Reporting from RTE suggests that at this stage Minister Noonan is targeting the €3.5bn of senior unsecured unguaranteed bonds in Anglo and INBS. RTE also say that “he would be going to Ireland’s European partners to propose significant cuts in the money to be paid to the bondholders”

It is not clear at this stage if the Minister is proposing a unilateral burning of senior bondholders or if any burning will be, as is the case now, contingent on permission from the ECB. It is also not clear why there has been a change of stance. Has the ECB moved? Will the ECB change the arrangements for its non-standard liquidity programme which presently sees some €80bn of funds costing just over 1% in Irish banks? Many questions remain unanswered. This post will be updated later when more details emerge.

Of course, as was reported here last week, it is likely that INBS will need additional capital on top of the €5.4bn already injected, and Anglo may be in a similar position – remember the Central Bank of Ireland (CBI) two weeks ago just confirmed that loans loss estimates remained in line with previous estimates; as the analysis of INBS’s year end accounts showed, there were additional losses to loan losses. Anglo may find itself in a similar position. The CBI is declining to respond to the question of whether new capital is needed for INBS.

The last question is whether moves are afoot to burn senior bondholders at Irish Life and Permanent, AIB and Bank of Ireland. CBI governor Patrick Honohan referred to “current policy discussions” in respect of protecting senior bondholders in his Vincent Browne interview last Friday. Are we about to stoke up the fires?

UPDATE: 15th June, 2011. It seems that the sole source for the above is an RTE one-on-one interview with Minister Noonan in Washington where he is presently visiting the IMF and US Treasury Secretary Timothy Geithner. The interview was played on RTE Six One News and will be available online for free play-on-demand here shortly. Having seen the interview, I don’t think it merits the headline billing being given it by RTE. Minister Noonan is to present the ECB and EU with a plan to allow a degree of haircut on Anglo and INBS senior unguaranteed bondholders. The Minister seemed to me to be pursuing an angle of Anglo and INBS no longer being banks and that consequently their debts to bondholders should be treated differently. From this perspective, it is difficult to see the ECB reacting positively to the plan but RTE certainly seems to think it has legs.

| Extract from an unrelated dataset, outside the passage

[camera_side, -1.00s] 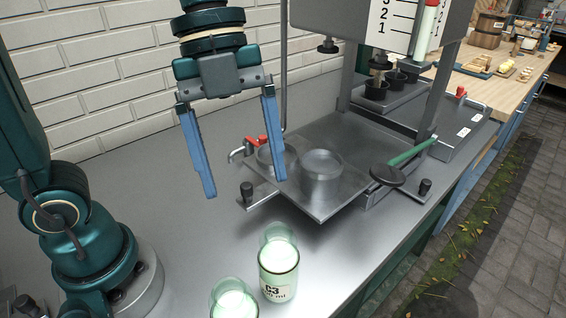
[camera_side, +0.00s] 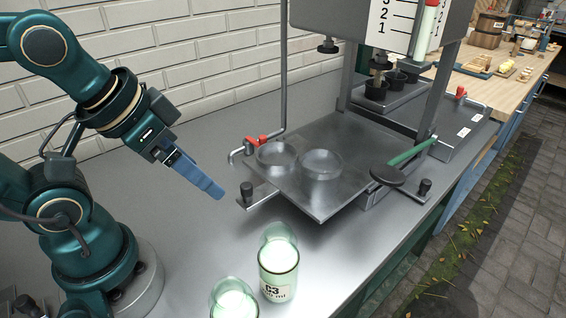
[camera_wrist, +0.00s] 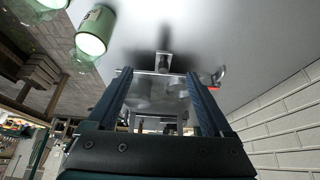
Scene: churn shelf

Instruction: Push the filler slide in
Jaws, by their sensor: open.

UPDATE (1): 16th June, 2011. It seems that Minister Noonan’s one-on-one interview with RTE was not a solo run, as  Tanaiste (deputy prime minister) Gilmore has provided more background to Ireland’s position, He is reported by RTE  to have said “The Irish economy is in an entirely different situation than the economies of some of the other countries whose budgets are in trouble. Therefore we are in a much stronger position today than we were at the beginning of this Government and certainly than we were in November to negotiate with the European Central Bank” It is hard to see how, taken in isolation, Ireland is in a better economic position now compared with last November, though the bank stress tests have overall been well-received which might give some confidence as to the funding required there. The Irish Times today reports what is likely to be the Irish line in any new request to the ECB “I put my cards face up on the table, saying: ‘Look, it’s no longer a bank. Anglo is now merged with Irish Nationwide. It’s a warehouse for impaired assets. Its deposit base has been moved out into the pillar banks […] we don’t think the Irish taxpayer should have to redeem what has become speculative investment” and “the officials “understood our position fully” and said “they would work with us to seek to resolve it […] our difficulty on this and on previous occasions was never with the IMF. The difficulty is what attitude the European Central Bank may take.”

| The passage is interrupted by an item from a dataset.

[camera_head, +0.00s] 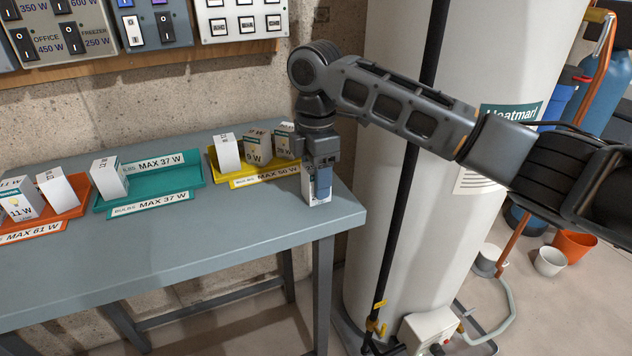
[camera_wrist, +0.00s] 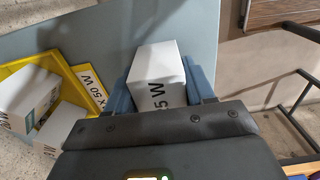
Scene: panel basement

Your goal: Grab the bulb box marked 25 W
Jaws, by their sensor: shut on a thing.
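My gripper (camera_head: 318,182) points down over the right end of the grey workbench and is shut on a white bulb box (camera_head: 318,197). In the wrist view the held box (camera_wrist: 158,78) sits between the blue fingers, with large dark print ending in "5 W"; the digit before the 5 is hidden or cut off. In the head view the fingers cover most of the box, and its bottom is at or just above the bench top; I cannot tell if it touches.
A yellow tray (camera_head: 262,181) marked MAX 50 W holds several boxes just left of my gripper. A teal tray (camera_head: 180,182) marked MAX 37 W holds one box. An orange tray (camera_head: 32,233) marked MAX 61 W is further left. A white water heater (camera_head: 385,200) stands right of the bench.

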UPDATE (2): 16th June, 2011. We are still in the dark as to whether the Noonan “plan” has any prospect of being approved by the ECB, but it is clear that there is a degree of co-ordination now in evidence in the grish Government side. In the Dail this morning, the Tanaiste said that the Government would consider new legislation to impose haircuts on senior bondholders and not just at Anglo/INBS, but that any such legislation would be subject to approval from the ECB. There has not been any reaction from the ECB yet, nor specifically from the EU though RTE quote a spokesperson for Olli Rehn as saying it was “always ready to consider any proposal in the context of completing the restructuring of the Irish banking system” It seems curious that almost 24 hours after the yesterday’s statements by Minister Noonan in Washington, that the ECB has not given a reaction, very curious as the 17 governor members and the six board members are usually happy to give their (unco-ordinated) opinion.

UPDATE (3): 16th June, 2011. The transcript of the one-on-one interview with Minister Noonan is now available from RTE.

UPDATE (4): 16th June, 2011. Ransquawk is reporting that Minister Noonan will not “touch” bondholders in AIB or Bank of Ireland, and that “every red cent” will be repaid to senior bondholders in those two banks.

UPDATE (5): 16th June, 2011. Minister Noonan’s interview on Bloomberg TV in the US today is now available here. During the interview he asserted in very strong terms (an “absolute commitment”)  that “every last red cent” will be repaid to senior bondholders in Allied Irish Banks (AIB) and Bank of Ireland – he didn’t specifically mention Irish Life and Permanent. Minister Noonan claimed that it was the plan all along to discuss senior bondholders at Anglo and INBS in the Autumn 2011 but that recent events had brought that forward. Apart from the banks, Minister Noonan spoke about Greece and said his primary concern for Greece was on the domestic political side but that he expected the next tranche would be paid in July 2011.  There was a bit of spin when Minister Noonan claimed we had the strongest government ever in Ireland – it’s a coalition today whereas we have had majority governments 30 years ago. He indicated a decision on Greece on 11th July which appears to be on the brink of Greece’s obligation to repay maturing debt on 15th July.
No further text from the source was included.